Produced by Desilu Productions (later Paramount Television), Star Trek: The Original Series was a constant battle between creative ambition and budgetary reality. The constraints of producing science fiction on a television budget in the 1960s forced innovations that became iconic.

Budget Constraints

The per-episode budget was approximately $190,000 in Season 1 (~$1.75 million in 2024 dollars), $185,000 in Season 2, and slashed to ~$178,000 in Season 3. The pilot alone cost approximately $600,000 in 1965 [1].

The Transporter: Born from Necessity

The transporter exists because filming the Enterprise landing on a planet every week was financially impossible. Roddenberry wrote in The Making of Star Trek:

"Land a ship 14 stories tall on a planet surface every week?
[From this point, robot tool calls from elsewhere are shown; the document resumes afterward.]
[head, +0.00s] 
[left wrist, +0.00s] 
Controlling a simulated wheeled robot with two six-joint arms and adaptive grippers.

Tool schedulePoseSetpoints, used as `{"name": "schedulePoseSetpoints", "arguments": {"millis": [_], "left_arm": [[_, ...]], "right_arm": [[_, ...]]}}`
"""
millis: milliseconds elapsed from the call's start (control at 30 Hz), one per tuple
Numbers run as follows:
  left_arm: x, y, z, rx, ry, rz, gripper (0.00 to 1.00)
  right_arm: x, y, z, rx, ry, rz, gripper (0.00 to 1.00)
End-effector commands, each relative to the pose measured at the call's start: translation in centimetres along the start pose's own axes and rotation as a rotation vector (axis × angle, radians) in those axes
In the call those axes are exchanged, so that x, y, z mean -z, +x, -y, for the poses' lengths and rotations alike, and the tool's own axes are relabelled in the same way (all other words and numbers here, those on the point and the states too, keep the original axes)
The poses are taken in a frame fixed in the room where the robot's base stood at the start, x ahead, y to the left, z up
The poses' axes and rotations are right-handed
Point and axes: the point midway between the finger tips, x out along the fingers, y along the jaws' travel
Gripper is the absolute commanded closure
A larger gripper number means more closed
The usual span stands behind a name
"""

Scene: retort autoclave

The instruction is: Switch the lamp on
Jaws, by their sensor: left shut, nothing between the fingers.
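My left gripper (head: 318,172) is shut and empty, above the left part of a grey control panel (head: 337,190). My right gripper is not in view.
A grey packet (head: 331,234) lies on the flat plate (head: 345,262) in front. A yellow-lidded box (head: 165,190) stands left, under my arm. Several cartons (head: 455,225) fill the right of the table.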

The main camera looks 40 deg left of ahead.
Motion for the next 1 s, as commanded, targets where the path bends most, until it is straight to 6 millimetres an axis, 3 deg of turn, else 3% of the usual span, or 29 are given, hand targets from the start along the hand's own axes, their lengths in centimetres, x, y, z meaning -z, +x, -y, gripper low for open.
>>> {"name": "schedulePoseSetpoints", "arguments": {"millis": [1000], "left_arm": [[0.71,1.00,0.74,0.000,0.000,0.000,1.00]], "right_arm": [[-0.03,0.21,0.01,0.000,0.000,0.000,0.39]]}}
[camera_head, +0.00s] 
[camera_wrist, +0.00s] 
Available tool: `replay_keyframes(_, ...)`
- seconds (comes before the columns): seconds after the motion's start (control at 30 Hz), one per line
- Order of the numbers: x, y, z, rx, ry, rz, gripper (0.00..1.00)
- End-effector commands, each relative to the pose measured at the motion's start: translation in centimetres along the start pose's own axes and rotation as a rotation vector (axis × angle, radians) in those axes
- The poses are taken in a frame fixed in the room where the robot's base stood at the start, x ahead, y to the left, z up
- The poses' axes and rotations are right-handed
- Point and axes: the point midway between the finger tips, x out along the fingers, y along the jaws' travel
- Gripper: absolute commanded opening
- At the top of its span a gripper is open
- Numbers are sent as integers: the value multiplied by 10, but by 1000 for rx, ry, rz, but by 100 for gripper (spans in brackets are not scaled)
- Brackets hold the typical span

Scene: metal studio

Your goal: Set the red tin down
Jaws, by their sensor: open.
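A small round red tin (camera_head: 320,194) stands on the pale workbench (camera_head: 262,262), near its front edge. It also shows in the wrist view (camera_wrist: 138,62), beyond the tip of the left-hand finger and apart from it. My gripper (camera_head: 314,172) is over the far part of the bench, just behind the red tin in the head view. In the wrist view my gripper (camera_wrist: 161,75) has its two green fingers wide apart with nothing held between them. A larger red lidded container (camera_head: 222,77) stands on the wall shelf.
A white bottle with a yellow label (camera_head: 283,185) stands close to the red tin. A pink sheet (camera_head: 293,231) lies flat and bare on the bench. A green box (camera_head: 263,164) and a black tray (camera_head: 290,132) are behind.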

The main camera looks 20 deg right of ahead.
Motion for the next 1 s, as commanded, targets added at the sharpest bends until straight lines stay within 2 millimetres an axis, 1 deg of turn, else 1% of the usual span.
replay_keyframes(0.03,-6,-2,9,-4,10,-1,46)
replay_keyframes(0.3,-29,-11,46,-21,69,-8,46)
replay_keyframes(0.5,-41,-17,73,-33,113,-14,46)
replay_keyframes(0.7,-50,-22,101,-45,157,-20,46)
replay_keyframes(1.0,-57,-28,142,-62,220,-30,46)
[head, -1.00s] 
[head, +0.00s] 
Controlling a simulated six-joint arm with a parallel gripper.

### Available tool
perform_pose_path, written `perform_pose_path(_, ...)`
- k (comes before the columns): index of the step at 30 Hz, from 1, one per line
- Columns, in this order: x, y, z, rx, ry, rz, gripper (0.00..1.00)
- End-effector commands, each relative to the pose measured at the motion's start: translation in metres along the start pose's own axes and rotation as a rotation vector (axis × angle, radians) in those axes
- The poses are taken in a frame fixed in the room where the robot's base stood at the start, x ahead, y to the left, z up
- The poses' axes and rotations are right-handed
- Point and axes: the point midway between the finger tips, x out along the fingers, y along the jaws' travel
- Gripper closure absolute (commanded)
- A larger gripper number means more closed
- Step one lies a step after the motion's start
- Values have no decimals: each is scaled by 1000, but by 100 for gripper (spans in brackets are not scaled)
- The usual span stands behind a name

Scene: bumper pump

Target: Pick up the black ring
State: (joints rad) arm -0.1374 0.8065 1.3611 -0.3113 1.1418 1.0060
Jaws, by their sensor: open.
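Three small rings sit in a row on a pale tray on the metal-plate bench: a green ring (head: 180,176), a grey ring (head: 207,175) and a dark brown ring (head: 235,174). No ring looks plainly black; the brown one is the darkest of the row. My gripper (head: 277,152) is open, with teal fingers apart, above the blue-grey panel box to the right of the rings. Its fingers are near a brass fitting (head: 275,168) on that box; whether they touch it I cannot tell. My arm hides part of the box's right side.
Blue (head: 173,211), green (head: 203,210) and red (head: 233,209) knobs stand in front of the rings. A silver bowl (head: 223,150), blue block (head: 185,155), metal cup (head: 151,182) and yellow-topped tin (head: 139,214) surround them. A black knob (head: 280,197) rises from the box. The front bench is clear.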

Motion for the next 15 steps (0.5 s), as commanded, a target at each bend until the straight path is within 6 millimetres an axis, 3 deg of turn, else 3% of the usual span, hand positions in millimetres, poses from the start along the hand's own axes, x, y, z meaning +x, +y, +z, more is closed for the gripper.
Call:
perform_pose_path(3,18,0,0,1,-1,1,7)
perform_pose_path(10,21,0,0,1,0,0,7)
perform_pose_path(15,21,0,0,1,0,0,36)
Not only would it have blown our entire budget, but just suggesting it would have ruined my reputation in the industry forever."

The transporter was also a pacing advantage: "If someone had said, 'We will give you the budget to land the ship,' our stories would have started slow, much too slow. The fact we didn't have the budget forced us into conceiving the transporter device — 'beam' them down to the planet — which allowed us to be well into the story by script page two" [2][3].

Reused Sets and Locations

The 40 Acres backlot in Culver City (the Mayberry set from The Andy Griffith Show) was used for "Miri," "The Return of the Archons," and "The City on the Edge of Forever" with different sections each time. Bronson Canyon in Griffith Park appeared as numerous alien planets. Matte paintings by Albert Whitlock were reused across multiple episodes [1].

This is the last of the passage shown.